Coming back to this article, in the “Land of Sarah Palin”, to have oil prices higher than the rest of the country and to have stage legislators calling for fuel price regulations would be a surprise given our assumptions that Alaskan oil would fuel the state and that Republicans are against price controls or regulation. The article highlights the components of the cost of petrol, and highlights that essentially all that crude oil pumped out of Alaska goes into the global market, subject to global market pricing, which is subjected to influence by OPEC (Organisation of Petroleum Exporting Countries) as well as influence by global events that will affect demand and supply of crude oil worldwide.
In addition, Alaska’s petrol market is described as oligopolistic, i.e. players have more pricing power in a relatively-small state with little competition in supply of petrol compared to other states. Given that competition in refining and distribution of petrol is limited in Alaska, the prices would probably already been higher even if Alaskan oil went straight to Alaska. The fact that petrol producers in Alaska even need to import crude oil from other countries will debunk the myths about Alaskan-produced oil.

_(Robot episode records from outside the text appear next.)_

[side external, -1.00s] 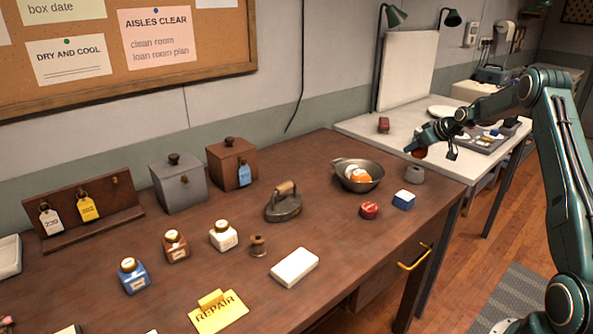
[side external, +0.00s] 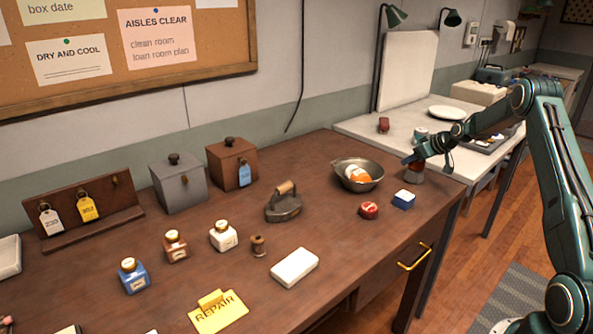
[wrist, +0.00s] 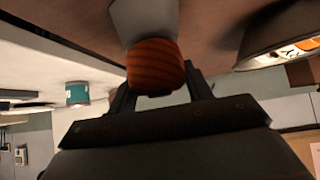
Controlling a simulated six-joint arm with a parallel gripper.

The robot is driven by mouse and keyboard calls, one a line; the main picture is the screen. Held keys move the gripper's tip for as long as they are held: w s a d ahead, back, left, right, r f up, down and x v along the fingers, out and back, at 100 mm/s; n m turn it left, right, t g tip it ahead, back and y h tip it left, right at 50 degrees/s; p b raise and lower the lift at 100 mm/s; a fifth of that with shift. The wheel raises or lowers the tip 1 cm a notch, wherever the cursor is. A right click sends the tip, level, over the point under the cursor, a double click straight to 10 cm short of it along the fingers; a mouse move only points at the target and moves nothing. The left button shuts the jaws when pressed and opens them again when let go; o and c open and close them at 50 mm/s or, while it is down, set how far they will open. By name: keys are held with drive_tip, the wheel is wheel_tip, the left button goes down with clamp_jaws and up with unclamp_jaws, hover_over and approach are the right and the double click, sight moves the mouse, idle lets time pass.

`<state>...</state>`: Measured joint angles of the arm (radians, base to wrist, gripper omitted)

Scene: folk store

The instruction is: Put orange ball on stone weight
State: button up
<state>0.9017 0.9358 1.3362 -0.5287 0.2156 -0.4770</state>
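The orange ball (wrist: 155,66), with dark stripes, sits between the fingers of my gripper (wrist: 160,88) in the wrist view, and both fingers appear to touch its sides. The grey stone weight (wrist: 145,18) is right beyond the ball there. In the side view, the stone weight (side external: 413,178) stands near the right end of the brown table. My gripper (side external: 412,163) is low, just above it, and mostly hides the ball. The ball seems to be at the weight's top; whether it bears on it I cannot tell.
A metal pan (side external: 376,183) with orange-and-white contents stands left of the weight. A white table (side external: 352,127) adjoins behind, with a teal canister (wrist: 77,95). The brown table's right edge is close.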

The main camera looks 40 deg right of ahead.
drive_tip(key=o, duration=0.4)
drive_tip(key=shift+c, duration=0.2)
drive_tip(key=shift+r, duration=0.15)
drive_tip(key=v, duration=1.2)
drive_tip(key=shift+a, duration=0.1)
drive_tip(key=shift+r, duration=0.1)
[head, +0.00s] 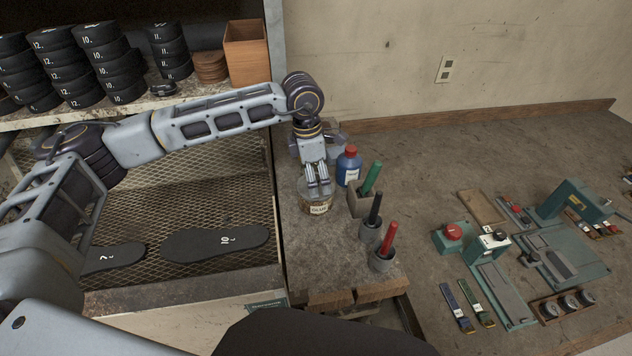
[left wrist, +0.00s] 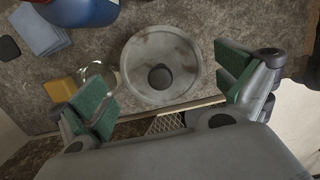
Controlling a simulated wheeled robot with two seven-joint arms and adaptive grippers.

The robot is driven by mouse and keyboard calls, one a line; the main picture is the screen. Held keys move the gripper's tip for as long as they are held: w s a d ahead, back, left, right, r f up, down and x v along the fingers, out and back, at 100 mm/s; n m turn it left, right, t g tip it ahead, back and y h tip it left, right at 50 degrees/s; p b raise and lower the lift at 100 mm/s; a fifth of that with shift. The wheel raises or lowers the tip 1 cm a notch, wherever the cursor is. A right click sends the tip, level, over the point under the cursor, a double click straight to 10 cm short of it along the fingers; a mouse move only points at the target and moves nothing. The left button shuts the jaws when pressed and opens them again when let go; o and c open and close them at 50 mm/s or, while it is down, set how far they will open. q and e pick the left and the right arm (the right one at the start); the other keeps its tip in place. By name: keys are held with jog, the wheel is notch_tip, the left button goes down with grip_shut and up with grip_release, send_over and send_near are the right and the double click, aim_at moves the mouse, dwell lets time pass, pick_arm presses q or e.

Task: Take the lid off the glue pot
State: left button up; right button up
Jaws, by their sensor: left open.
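The glue pot (head: 319,208) is a small labelled jar on the bench, left of the brush holders. Its round grey lid (left wrist: 143,52) with a dark central knob (left wrist: 160,77) is on it, seen from above in the left wrist view. My left gripper (head: 319,188) is just above the pot, pointing down. In the left wrist view its green-padded fingers (left wrist: 165,92) are spread wide and empty, with the lid just beyond them and the knob between their lines. In the head view the gripper partly hides the lid. My right gripper is not in view.
A blue bottle with a red cap (head: 348,168) stands close behind the pot. Brushes with green, black and red handles (head: 388,238) stand in holders to the right. A mesh shelf with dark soles (head: 214,244) lies left. A teal machine (head: 568,203) sits far right.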

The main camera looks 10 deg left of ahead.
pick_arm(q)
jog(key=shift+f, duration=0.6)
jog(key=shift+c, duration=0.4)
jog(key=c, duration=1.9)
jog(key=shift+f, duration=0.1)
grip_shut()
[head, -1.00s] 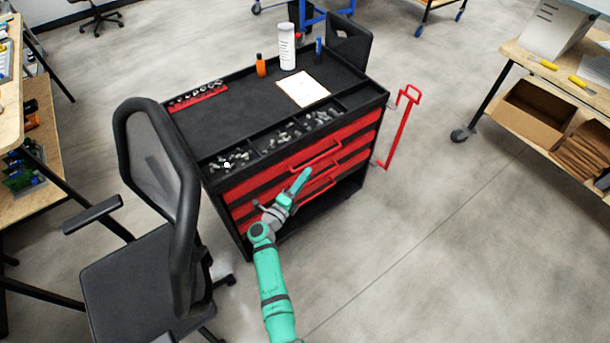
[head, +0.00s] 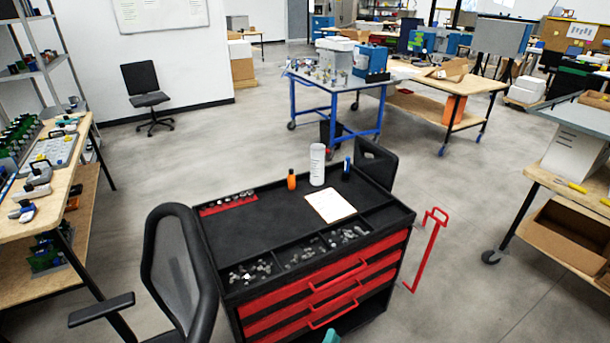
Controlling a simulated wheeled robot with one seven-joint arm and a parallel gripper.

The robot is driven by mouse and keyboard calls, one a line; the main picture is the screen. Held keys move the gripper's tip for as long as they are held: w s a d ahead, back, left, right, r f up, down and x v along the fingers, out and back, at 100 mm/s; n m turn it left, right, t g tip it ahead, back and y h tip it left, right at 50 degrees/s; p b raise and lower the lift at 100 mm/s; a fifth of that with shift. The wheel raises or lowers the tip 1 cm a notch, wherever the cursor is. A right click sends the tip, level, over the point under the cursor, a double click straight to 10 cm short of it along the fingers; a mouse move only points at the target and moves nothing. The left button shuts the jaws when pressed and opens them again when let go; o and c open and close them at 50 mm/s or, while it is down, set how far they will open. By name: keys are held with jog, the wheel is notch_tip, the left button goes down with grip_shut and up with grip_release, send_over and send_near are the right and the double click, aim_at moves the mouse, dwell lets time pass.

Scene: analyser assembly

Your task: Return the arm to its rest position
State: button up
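Only a small teal piece of my arm shows at the bottom edge of the head view, in front of the tool cart (head: 262,218). My gripper is not clearly visible, so its fingers cannot be judged. The black cart has red drawers that look shut. On its top are a white bottle (head: 317,165), an orange bottle (head: 291,180), a blue bottle (head: 346,168), a sheet of paper (head: 330,205) and a red socket rail (head: 228,204). Small metal parts lie in its front compartments.
A black office chair (head: 180,270) stands close at the cart's left. A workbench (head: 85,150) is at the left edge, and a wooden bench (head: 560,190) at the right. A blue-framed table (head: 335,85) stands behind.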

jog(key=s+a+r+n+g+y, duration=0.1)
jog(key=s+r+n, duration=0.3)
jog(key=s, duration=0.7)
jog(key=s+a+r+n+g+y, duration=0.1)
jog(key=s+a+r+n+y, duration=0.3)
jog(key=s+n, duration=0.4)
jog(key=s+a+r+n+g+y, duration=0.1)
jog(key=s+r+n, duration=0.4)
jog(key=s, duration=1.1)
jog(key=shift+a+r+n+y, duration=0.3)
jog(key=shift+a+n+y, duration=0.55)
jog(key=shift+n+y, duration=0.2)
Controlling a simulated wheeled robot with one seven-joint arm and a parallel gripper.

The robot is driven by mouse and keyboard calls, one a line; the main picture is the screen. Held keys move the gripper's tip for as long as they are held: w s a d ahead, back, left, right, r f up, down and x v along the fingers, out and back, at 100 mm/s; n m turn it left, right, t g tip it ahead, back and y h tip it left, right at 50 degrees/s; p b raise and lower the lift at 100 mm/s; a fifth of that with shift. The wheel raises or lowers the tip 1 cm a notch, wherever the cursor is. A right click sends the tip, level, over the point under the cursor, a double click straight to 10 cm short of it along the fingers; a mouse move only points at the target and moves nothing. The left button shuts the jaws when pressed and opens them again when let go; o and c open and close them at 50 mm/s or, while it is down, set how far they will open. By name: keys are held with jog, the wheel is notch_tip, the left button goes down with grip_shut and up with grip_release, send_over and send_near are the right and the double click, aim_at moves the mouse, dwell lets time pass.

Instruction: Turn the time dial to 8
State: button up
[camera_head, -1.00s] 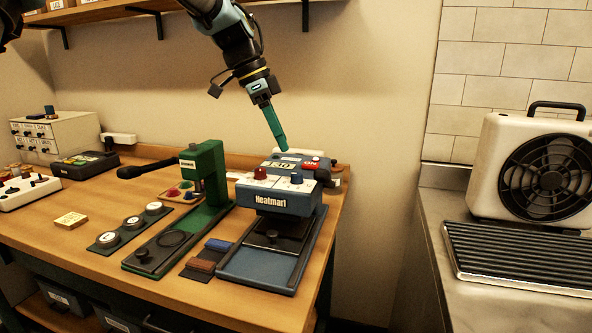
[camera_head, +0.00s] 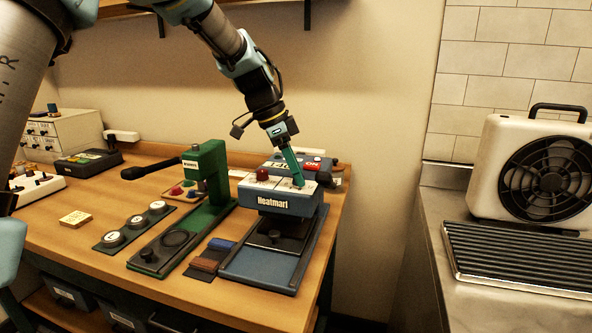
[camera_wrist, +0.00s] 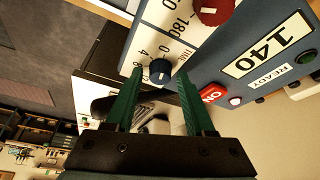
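The blue time dial (camera_wrist: 159,71) sits on the white top panel of the blue Heatmart press (camera_head: 276,203), beside printed numbers. Its white mark is too small to read against the scale. My gripper (camera_wrist: 160,73) has its green fingers apart, one on each side of the dial in the wrist view. I cannot tell whether they touch it. In the head view my gripper (camera_head: 298,184) reaches down to the right part of the press's top and hides the dial. The red dial (camera_head: 262,174) is to its left.
The control box behind the press has a display reading 140 (camera_wrist: 266,45), a READY label and a red ON switch (camera_wrist: 211,94). A green press (camera_head: 206,172) stands to the left. Blue and brown blocks (camera_head: 207,260) lie between the two presses.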

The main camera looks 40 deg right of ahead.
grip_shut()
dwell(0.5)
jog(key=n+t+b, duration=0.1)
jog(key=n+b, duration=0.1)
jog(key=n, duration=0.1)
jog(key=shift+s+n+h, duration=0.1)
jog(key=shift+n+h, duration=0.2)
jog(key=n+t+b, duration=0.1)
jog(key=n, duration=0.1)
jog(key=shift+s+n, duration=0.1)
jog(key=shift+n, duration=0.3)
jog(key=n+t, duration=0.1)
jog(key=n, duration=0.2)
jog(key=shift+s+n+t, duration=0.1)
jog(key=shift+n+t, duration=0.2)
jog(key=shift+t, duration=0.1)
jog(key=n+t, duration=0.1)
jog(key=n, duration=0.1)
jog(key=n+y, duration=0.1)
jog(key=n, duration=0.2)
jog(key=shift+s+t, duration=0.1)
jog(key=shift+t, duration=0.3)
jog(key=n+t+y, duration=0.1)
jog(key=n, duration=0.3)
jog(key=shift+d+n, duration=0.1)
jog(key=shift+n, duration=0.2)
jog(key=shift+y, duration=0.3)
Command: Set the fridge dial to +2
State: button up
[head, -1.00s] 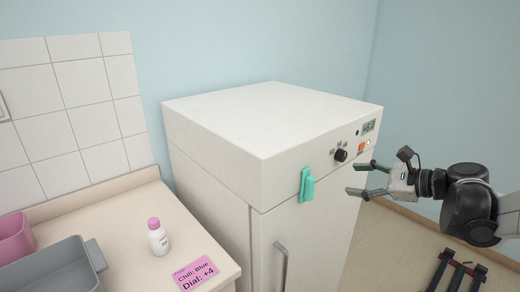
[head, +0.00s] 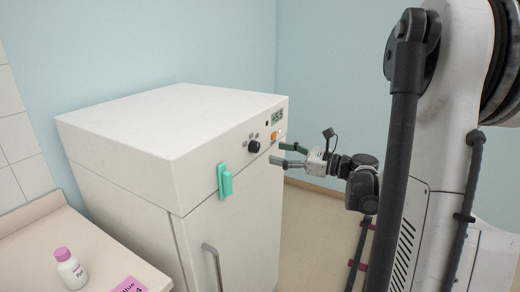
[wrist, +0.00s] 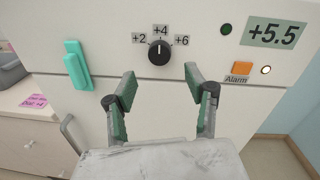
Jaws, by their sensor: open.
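The fridge (head: 150,125) is a white box with a control panel along its upper front. The black round dial (wrist: 160,52) has a white mark that points up at the +4 label (wrist: 160,29). The +2 label (wrist: 139,38) is left of it and the +6 label (wrist: 182,40) is right of it. The dial also shows in the head view (head: 254,146). My gripper (wrist: 160,76) is open and empty, its two fingers spread below and to either side of the dial, apart from it. In the head view my gripper (head: 275,153) is in front of the panel.
A display (wrist: 273,33) reads +5.5, above an orange Alarm button (wrist: 243,67). A teal latch (wrist: 77,66) is left of the dial. A counter (head: 30,235) at the left holds a pink-capped bottle (head: 70,268) and a pink note (head: 125,285).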

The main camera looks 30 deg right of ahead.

So essentially, the “drill, baby, drill” lobby who claim that the answer to lower petrol prices would be to open up more oilfields in Alaska are quite mistaken. Looks like The Green Conservative is pitting himself against other Republicans who belong to that lobby. And perhaps the solution might turn out to be more competition instead, which is something the Republicans should focus on instead of drilling their way out of an energy crisis in America (and give the environment a reprieve!)